Critiqué par la gauche française emmenée par Clémenceau, bafoué dès le début de l'expédition par Rochefort, le directeur de l'Intransigeant, une campagne de presse est dirigée contre Roustan dès l'intervention française en avril 1881 l'accusant faussement de tripotage et prévarication. Cette opposition se conforta devant la nécessité d'une deuxième intervention armée durant l'été après le traité de Kassar Saïd le 12 mai, traité dont il avait été le principal inspirateur.

Cette situation difficile, mal supportée par le consul malgré une large pacification de la Régence dès l'automne 1881, l'amena à porter plainte contre Rochefort devant la justice. Malgré les efforts de nombreux amis, le directeur de l'Intransigeant fut acquitté. Cependant Roustan resta aux yeux du gouvernement français l'homme qui avait assuré à la France une position prédominante dans la Régence et qui avait préparé la voie du Protectorat. Ses principaux soutiens à Paris avaient été Jules Ferry, Gambetta, le baron de Courcel au Quai d'Orsay, tandis qu'en Tunisie il avait trouvé dans le cardinal Lavigerie un conseiller et un ami.

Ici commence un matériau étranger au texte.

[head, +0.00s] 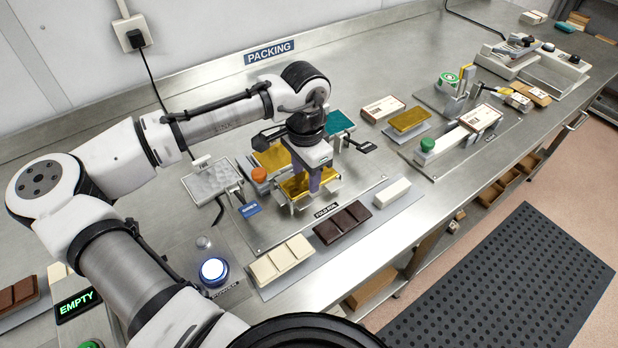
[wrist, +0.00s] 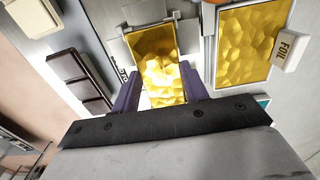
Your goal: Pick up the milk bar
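A dark brown segmented bar (head: 342,223) lies on the front tray between a cream segmented bar (head: 282,260) and a smaller white bar (head: 391,193). Another brown bar (head: 18,294) is at the far left edge. A gold foil piece (wrist: 158,60) lies in the metal folding fixture; whether it wraps a bar I cannot tell. My gripper (head: 313,183) is over this fixture, pointing down. In the wrist view my gripper (wrist: 162,92) has its purple fingers apart, on either side of the gold foil's near end.
A stack of gold foil (wrist: 250,40) with a FOIL tag lies beside the fixture, and a teal stack (head: 340,121) is behind. An orange knob (head: 259,175) stands close to the left of my gripper. A lit button (head: 214,271) is at the front. Open bench lies behind my arm.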

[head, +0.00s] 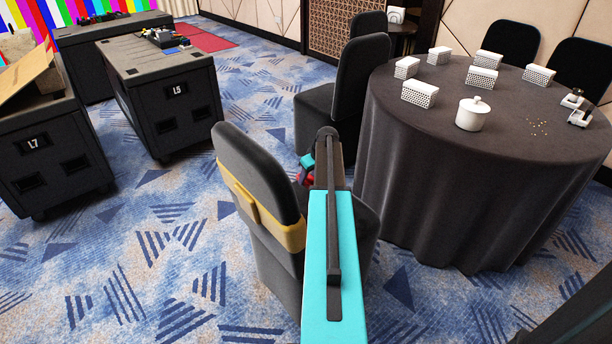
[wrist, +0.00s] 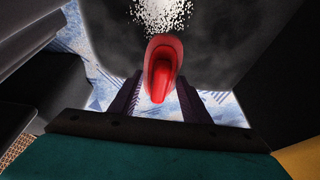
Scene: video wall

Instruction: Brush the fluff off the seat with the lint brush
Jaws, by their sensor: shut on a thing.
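The lint brush (wrist: 164,68) is red. In the wrist view it sits between the two dark fingers of my gripper (wrist: 159,88), which is shut on it. White fluff (wrist: 165,12) lies in a speckled patch on the dark grey seat (wrist: 105,30), just beyond the brush's far end. I cannot tell whether the brush touches the seat. In the head view my gripper (head: 307,171) is beside the backrest of the chair with a yellow sash (head: 255,212). A small red part of the brush (head: 301,178) shows there. My arm hides much of the seat, and the fluff is not visible in that view.
A round table (head: 440,135) with a dark cloth stands close on the right, bearing white perforated boxes and a white pot (head: 473,113). Another dark chair (head: 350,85) is behind. Black cases (head: 165,95) stand at left, with open carpet (head: 150,240) before them.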

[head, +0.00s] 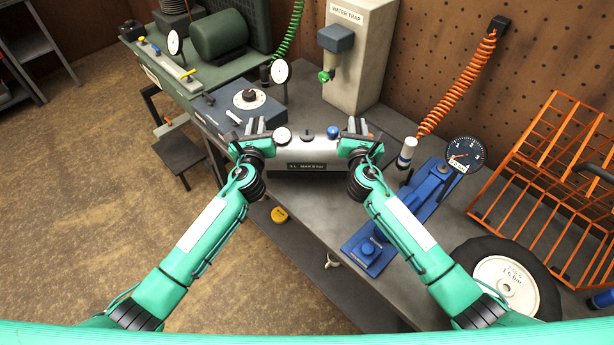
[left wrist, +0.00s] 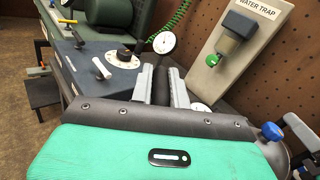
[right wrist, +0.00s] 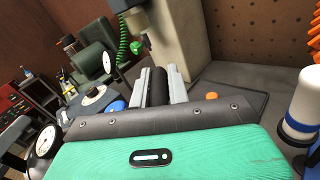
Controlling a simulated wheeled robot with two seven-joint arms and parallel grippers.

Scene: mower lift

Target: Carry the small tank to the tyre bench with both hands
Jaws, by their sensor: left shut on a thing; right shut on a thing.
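The small tank (head: 322,157) is a grey cylinder with a label, a round gauge, a dark cap and a blue knob on top. It is level, between my two hands in the head view. My left gripper (head: 256,127) is shut on its left end, around a dark bar seen between the fingers in the left wrist view. My right gripper (head: 357,127) is shut likewise at its right end. The grey tyre bench (head: 405,275) lies to the right, bearing a tyre (head: 507,284). I cannot tell whether the tank touches the worktop beneath it.
A blue tool (head: 420,195) with a pressure gauge (head: 465,154) stands right of the tank. An orange wire cage (head: 545,165) is farther right. Behind are the water trap (head: 358,60) and a grey-blue box (head: 240,108). A green compressor (head: 218,35) stands back left. Open floor lies left.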

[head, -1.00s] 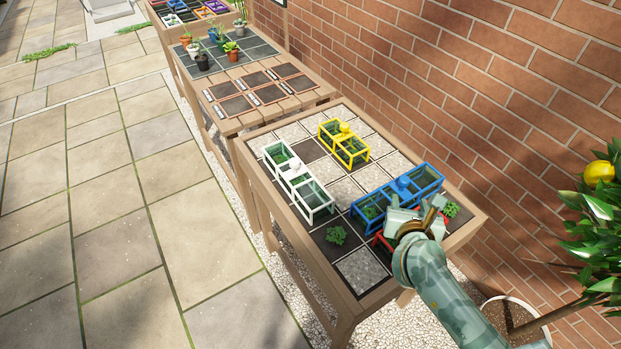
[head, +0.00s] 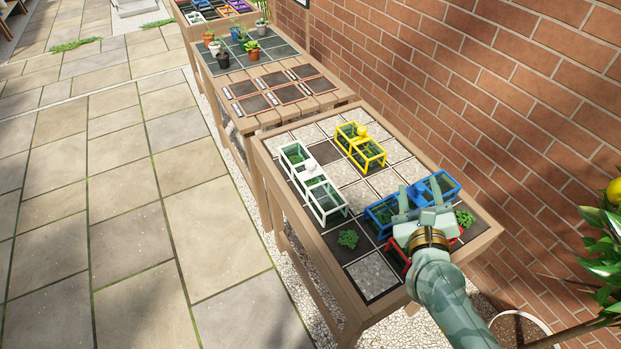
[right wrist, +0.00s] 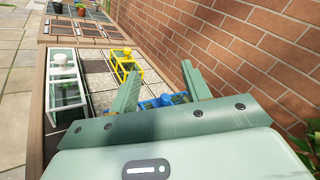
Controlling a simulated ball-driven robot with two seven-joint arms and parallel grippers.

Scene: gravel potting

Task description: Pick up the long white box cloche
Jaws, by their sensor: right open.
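The long white box cloche (head: 312,182) stands on the left side of the near gravel table, a white frame with clear panes, a white knob on top and green plants inside. It also shows at the left of the right wrist view (right wrist: 67,84). My right gripper (head: 416,196) is open and empty, at the blue cloche (head: 436,186), to the right of the white one and apart from it. In the right wrist view its two fingers (right wrist: 163,90) stand apart with the blue cloche behind them. My left gripper is not in view.
A yellow cloche (head: 362,146) stands behind, toward the wall. A red cloche (head: 392,262) is mostly hidden by my right arm. A brick wall (head: 480,80) bounds the right.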

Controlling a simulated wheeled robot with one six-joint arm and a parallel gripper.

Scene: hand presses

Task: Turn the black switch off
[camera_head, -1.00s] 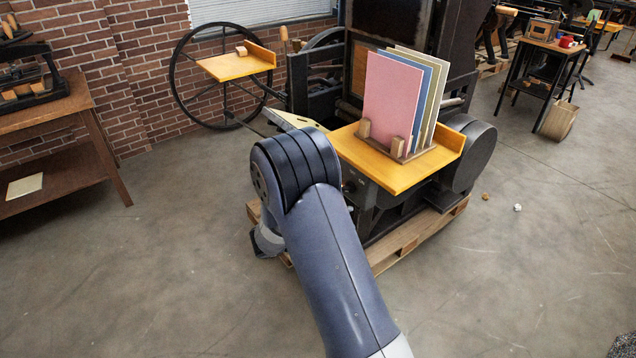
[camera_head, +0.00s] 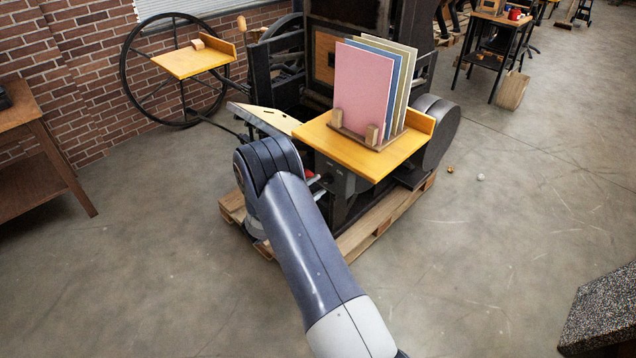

Le 18 juin 1882, Roustan quittait la Tunisie et se voyait offrir en récompense le poste d'ambassadeur à Washington au titre de ministre de première classe. Durant sa mission, il dirigea les travaux de la commission d'arbitrage entre la Colombie et le Costa-Rica. Le 5 août 1891, il était nommé ambassadeur à Madrid. Il prit sa retraite le 19 avril 1894 et décéda à Paris en 1906.

François ARNOULET

 

Bibliographie succincte:

 

- Jean Ganiage 1968 - Les origines du Protectorat français en Tunisie.